• _Exercise details_:
Using the records that follow, copy every line containing the word "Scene".
--- START Dataset content ---
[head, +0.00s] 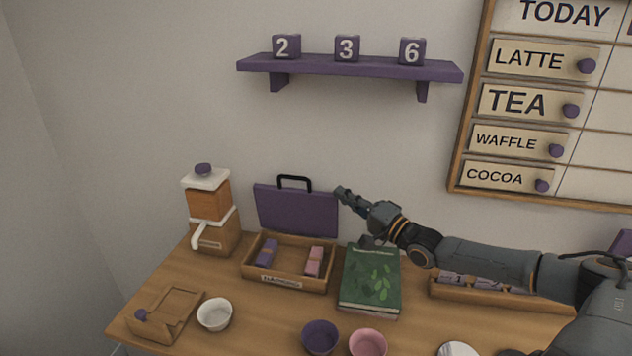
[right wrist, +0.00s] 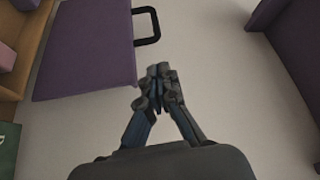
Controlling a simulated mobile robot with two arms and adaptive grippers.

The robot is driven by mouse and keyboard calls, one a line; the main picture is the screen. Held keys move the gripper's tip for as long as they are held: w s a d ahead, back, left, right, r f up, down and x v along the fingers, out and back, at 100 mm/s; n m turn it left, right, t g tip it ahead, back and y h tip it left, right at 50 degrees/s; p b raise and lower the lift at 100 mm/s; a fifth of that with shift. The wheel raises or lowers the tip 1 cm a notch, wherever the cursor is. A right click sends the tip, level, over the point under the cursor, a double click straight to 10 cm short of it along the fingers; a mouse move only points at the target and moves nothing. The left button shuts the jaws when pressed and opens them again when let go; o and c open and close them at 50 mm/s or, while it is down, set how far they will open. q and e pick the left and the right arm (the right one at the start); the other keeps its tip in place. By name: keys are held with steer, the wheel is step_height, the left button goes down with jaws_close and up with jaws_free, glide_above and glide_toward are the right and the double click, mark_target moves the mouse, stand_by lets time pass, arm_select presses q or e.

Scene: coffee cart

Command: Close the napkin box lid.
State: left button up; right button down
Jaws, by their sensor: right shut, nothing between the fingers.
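The napkin box (head: 288,284) is a wooden tray with a front label, at the back left of the table. Its purple lid (head: 296,212) with a black handle (head: 294,180) stands up open at the back of the box. A purple napkin bundle and a pink one lie inside. My right gripper (head: 345,197) is shut and empty, just right of the lid's upper right corner. In the right wrist view the shut fingertips (right wrist: 159,76) are beside the purple lid (right wrist: 88,48), apart from it in the picture. My left gripper is not in view.
A green book (head: 371,279) lies right of the box, below my right arm. A wooden dispenser (head: 210,215) stands left of it. Bowls (head: 214,315) and a small wooden tray (head: 165,312) are in front. A purple shelf (head: 350,68) is on the wall above.

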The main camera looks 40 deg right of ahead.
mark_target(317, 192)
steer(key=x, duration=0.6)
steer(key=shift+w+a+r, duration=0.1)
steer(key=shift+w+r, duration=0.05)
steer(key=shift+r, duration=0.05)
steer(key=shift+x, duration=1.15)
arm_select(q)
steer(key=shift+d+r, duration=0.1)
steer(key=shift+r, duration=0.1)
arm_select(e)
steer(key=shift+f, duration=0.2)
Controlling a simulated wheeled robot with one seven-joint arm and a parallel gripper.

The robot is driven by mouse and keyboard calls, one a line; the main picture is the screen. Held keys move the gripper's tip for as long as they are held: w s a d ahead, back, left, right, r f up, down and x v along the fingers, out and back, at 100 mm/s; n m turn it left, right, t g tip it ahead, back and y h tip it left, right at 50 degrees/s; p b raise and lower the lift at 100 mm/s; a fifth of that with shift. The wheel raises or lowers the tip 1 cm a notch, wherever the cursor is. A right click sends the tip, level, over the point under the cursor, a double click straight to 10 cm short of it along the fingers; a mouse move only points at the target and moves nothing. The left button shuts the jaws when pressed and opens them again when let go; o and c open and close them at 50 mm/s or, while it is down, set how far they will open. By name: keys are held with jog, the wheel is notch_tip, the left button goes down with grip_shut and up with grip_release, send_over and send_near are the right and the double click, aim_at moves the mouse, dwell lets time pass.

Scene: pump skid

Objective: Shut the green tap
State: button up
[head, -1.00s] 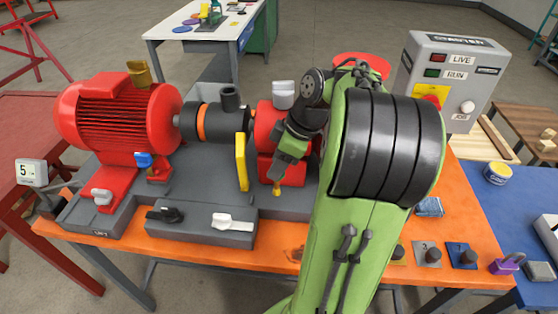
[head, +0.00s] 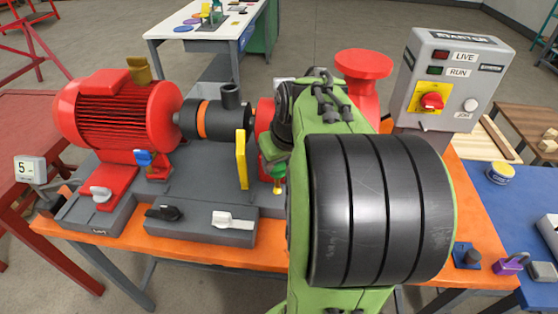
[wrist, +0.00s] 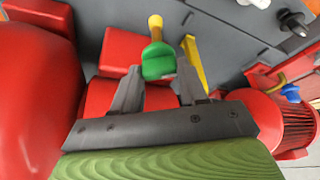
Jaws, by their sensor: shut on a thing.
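The green tap (wrist: 157,62) shows in the wrist view as a green handle with a yellow end. It sits in front of the red pump body. In the head view a small bright green part of it (head: 279,170) shows low on the pump, partly hidden by my arm. My gripper (wrist: 159,70) is shut on the green handle, with one finger on each side. In the head view my arm hides most of my gripper.
A yellow lever (head: 242,160) stands just left of the tap. A blue tap (head: 143,158) sits by the red motor (head: 120,110). A black knob (head: 165,214) and a white lever (head: 232,220) are on the front box. The starter box (head: 455,75) stands at right.

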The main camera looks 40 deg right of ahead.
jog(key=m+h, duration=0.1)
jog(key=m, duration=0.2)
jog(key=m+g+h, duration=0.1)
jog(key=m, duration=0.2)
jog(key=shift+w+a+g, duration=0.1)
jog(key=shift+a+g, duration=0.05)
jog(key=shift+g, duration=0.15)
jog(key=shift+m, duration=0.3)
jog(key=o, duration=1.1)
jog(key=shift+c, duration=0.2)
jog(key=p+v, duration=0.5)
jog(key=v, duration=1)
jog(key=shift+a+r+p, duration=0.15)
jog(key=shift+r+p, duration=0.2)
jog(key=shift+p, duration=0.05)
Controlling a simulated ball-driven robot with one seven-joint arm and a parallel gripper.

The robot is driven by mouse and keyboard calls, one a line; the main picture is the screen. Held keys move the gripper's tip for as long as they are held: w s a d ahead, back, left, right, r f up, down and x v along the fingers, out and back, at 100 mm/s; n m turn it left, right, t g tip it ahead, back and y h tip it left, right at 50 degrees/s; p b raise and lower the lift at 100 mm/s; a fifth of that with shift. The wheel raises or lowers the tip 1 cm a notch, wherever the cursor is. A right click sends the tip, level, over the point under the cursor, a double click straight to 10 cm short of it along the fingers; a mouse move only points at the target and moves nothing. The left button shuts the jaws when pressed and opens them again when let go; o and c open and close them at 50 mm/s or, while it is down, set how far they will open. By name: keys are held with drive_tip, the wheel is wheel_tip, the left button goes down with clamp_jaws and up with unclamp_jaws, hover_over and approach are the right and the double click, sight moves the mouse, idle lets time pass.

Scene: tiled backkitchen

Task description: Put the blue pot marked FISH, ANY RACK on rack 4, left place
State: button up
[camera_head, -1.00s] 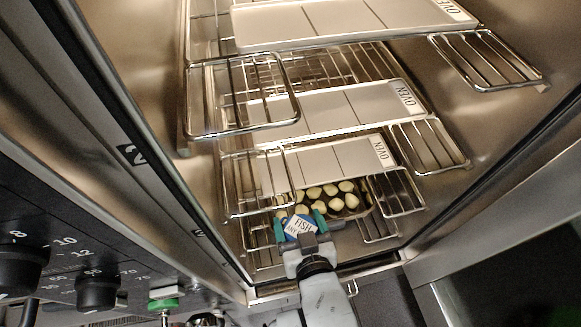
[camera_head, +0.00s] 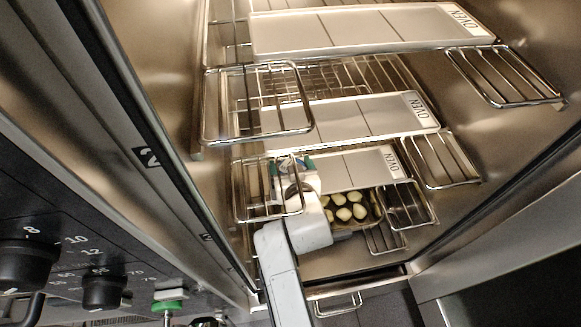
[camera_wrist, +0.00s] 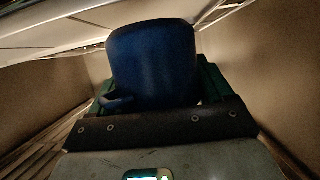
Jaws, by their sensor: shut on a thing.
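The blue pot (camera_wrist: 150,65) fills the middle of the wrist view, with a small handle low on its left. My gripper (camera_wrist: 150,88) is shut on it, with green fingers at both sides. In the head view, my gripper (camera_head: 292,166) is inside the oven, over the left part of the lowest white OVEN tray (camera_head: 362,166). There the pot is mostly hidden by my wrist, and its marking cannot be read. Which rack number this level has is not readable, and I cannot tell whether the pot touches the tray.
Two more white OVEN trays (camera_head: 372,28) (camera_head: 375,115) sit above. A dark tray of pale round pieces (camera_head: 345,208) lies below. Wire side racks (camera_head: 258,102) (camera_head: 505,77) flank the trays. A control panel with black knobs (camera_head: 28,262) stands left of the opening.

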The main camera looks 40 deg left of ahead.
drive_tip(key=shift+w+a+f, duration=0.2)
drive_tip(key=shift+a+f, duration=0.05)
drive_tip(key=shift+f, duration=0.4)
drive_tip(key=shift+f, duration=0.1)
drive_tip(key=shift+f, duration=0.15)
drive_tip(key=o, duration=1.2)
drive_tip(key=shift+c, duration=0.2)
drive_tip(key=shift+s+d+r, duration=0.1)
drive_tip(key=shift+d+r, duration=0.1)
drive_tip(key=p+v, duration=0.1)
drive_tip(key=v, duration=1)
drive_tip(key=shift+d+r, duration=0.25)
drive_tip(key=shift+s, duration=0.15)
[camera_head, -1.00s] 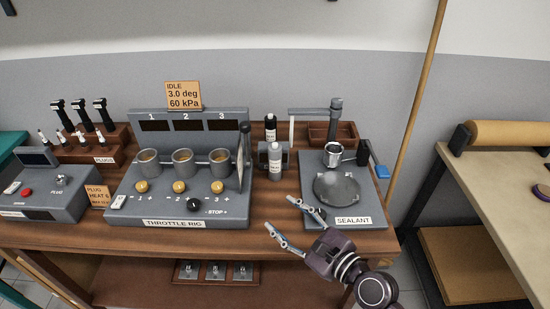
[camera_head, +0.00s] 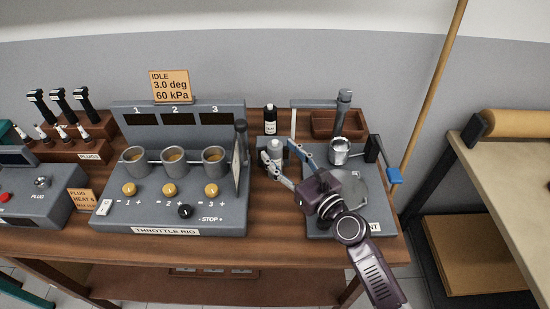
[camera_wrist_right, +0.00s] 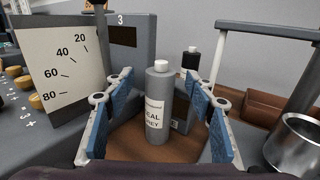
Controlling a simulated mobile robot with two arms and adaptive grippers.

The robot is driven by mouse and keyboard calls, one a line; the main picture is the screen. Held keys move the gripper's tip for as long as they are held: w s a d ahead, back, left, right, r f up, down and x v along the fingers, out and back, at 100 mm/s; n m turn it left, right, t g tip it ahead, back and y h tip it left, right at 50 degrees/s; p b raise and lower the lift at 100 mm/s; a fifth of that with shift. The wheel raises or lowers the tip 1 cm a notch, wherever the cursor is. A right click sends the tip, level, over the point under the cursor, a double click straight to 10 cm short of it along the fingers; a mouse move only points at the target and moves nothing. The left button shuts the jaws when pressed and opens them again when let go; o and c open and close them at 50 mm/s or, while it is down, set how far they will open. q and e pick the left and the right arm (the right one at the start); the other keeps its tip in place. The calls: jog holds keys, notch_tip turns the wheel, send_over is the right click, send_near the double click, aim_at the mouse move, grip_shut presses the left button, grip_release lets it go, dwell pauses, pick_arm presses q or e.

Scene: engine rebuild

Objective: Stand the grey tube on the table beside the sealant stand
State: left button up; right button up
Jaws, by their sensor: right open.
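The grey tube (camera_head: 274,147), with a white cap and a "SEAL GREY" label, stands upright on the brown table, left of the sealant stand (camera_head: 318,222). It also shows in the middle of the right wrist view (camera_wrist_right: 158,105). My right gripper (camera_head: 281,153) is open. Its two blue-padded fingers are either side of the tube, with a visible gap on each side in the wrist view (camera_wrist_right: 159,112). In the head view my gripper and wrist cover part of the tube and of the stand. My left gripper is not in view.
A black tube (camera_head: 270,118) with a white label stands behind the grey one. A small dark grey block is close behind the grey tube. The throttle rig (camera_head: 177,215) is to the left, with an upright dial plate. A metal cup (camera_head: 340,151) is on the stand's far side.
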--- END Dataset content ---
• _Expected answer_:
Scene: coffee cart
Scene: pump skid
Scene: tiled backkitchen
Scene: engine rebuild

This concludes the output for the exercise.